De man heeft tijdens de zitting aangegeven dat hij deze foto’s al aan [ naam zoon] heeft gegeven en dat [ naam zoon] de foto’s aan zijn moeder zal geven wanneer zij daarom vraagt.
Gelet op de overeenstemming tussen partijen hoeft de rechtbank niets meer te beslissen ten aanzien van de inboedel.
Ad b) Saldi op bankrekeningen
Partijen hebben tijdens de zitting afgesproken dat ieder de rekeningen die op zijn/haar naam, zal houden en dat zij de saldi op de peildatum zullen verdelen of verrekenen. Partijen hebben tevens afgesproken dat zij elkaar over en weer inzage zullen verschaffen als het gaat om de saldi op de peildatum.

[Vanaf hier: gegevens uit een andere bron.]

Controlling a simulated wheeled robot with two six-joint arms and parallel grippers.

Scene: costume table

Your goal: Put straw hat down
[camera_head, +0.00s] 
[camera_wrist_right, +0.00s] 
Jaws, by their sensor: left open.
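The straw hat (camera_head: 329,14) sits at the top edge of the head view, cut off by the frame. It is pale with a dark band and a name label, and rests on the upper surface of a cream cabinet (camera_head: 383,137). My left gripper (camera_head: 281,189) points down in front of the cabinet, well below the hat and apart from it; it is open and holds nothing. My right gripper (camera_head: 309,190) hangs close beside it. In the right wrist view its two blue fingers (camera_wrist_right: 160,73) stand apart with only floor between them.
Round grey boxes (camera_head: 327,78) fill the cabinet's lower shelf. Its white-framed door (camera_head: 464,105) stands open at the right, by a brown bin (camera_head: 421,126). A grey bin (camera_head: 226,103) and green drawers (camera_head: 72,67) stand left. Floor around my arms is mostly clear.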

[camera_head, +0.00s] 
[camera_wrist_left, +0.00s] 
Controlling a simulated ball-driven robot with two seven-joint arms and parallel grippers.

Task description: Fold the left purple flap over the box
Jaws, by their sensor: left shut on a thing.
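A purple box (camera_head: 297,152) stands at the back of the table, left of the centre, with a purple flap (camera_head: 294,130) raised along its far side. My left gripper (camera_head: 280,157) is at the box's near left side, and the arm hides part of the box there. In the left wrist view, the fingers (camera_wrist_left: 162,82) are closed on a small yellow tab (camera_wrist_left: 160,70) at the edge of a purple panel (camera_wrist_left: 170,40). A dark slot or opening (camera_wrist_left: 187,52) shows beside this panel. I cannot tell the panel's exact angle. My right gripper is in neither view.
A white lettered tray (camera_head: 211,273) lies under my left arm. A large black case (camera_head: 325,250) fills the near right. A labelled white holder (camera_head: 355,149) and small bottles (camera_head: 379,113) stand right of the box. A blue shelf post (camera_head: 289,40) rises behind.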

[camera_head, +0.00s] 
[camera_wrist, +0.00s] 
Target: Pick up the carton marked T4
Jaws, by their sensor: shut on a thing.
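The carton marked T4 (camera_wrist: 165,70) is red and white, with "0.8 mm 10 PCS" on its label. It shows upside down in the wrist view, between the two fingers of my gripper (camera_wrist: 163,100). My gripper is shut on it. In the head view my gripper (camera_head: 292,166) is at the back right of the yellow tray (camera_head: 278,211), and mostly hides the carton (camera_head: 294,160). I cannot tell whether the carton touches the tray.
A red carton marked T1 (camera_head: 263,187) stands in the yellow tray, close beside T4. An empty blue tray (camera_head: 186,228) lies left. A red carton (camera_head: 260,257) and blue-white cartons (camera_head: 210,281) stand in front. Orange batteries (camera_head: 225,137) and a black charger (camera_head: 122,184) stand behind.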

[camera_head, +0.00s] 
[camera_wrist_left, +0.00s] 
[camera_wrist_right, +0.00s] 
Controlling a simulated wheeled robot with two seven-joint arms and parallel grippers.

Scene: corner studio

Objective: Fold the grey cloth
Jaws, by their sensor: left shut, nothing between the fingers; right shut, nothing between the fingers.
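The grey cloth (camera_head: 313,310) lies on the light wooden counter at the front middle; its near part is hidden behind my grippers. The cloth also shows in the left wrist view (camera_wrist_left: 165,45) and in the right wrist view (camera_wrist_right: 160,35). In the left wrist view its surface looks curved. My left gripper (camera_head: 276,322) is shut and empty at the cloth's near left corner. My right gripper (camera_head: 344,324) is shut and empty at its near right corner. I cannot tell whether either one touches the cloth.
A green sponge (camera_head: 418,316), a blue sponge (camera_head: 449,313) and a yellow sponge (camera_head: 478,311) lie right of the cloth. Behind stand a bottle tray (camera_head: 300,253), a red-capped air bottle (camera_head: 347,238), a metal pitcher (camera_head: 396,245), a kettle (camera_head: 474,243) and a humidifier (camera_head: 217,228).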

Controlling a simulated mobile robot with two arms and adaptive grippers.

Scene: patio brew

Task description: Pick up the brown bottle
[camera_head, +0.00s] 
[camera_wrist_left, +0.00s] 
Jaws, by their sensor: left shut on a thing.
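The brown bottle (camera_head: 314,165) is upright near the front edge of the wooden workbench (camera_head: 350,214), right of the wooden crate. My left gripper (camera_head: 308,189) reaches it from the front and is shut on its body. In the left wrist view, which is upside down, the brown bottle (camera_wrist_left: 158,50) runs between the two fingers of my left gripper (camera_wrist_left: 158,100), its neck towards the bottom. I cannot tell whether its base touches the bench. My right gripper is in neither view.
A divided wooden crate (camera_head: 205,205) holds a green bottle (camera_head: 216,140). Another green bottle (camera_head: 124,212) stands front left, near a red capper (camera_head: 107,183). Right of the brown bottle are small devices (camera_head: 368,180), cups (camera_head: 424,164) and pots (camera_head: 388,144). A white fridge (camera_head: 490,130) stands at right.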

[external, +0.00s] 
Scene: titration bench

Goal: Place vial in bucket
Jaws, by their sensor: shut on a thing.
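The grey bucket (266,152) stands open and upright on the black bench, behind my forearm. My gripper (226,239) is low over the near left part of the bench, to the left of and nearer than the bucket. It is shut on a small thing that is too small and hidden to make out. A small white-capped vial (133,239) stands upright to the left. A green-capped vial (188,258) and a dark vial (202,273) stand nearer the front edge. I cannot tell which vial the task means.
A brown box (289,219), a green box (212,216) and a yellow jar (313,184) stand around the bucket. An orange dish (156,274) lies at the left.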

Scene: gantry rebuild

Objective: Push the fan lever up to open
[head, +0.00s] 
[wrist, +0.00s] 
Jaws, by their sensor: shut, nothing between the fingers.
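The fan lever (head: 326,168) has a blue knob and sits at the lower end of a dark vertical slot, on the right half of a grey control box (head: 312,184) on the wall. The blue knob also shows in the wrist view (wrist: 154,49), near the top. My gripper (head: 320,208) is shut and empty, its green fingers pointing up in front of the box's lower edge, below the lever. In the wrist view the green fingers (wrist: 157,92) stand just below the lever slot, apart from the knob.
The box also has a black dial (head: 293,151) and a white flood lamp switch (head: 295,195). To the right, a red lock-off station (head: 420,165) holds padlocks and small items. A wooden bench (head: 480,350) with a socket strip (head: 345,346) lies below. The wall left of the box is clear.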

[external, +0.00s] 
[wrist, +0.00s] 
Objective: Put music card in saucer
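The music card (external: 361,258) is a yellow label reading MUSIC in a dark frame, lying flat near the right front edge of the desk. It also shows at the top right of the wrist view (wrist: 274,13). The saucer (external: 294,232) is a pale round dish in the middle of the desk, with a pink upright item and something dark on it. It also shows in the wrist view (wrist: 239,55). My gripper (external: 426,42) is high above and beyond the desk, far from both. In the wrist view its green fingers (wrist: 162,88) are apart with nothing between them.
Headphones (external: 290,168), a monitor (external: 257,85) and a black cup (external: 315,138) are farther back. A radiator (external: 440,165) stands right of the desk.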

Ad c) Vakantiewoning en stuk grond in [land]
Tussen partijen is niet in geschil dat de vrouw mede eigenaar is van een vakantiewoning in [land] (hierna te noemen: de woning) en dat de vrouw, bij aanvaarding van de erfenis van haar vader, ook eigenaar zal zijn van een stuk grond in [land] .
De man verzoekt primair om het aandeel van de vrouw in de woning en het stuk grond gezamenlijk te waarderen op € 50.000,- en om het aandeel in de woning en het stuk grond aan de vrouw toe te delen, onder gehoudenheid van de vrouw om de helft van de waarde daarvan aan de man te vergoeden en met vaststelling dat de kosten van de notariële toedeling aan de vrouw voor rekening van de vrouw komen. Subsidiair heeft de man verzocht op grond van artikel 843a Rv te bepalen dat de vrouw, op straffe van een dwangsom, een afschrift van het eigendomsbewijs, inclusief vertaling, van de woning in [land] waarvan de vrouw gedeeltelijk eigenaar is en het testament, inclusief vertaling, op grond waarvan de vrouw aanspraak heeft op een aandeel in die woning.
De vrouw heeft verweer gevoerd en gesteld dat het stuk grond niet in de huwelijksgemeenschap valt, omdat de vrouw de erfenis van haar vader nog niet heeft aanvaard. Voorts betwist zij dat de waarde van haar aandeel in de woning en het stuk grond gezamenlijk € 50.000,- bedraagt. De vrouw kan instemmen met toedeling van het aandeel in de woning aan haar en zal de woning laten taxeren. Voorts heeft de vrouw gesteld dat de man geen recht en belang heeft bij een toewijzing van het verzoek ex artikel 843a Rv. Tijdens de zitting is namens de vrouw tevens toegelicht dat zij de eigendomsbewijzen aan de man wil overhandigen.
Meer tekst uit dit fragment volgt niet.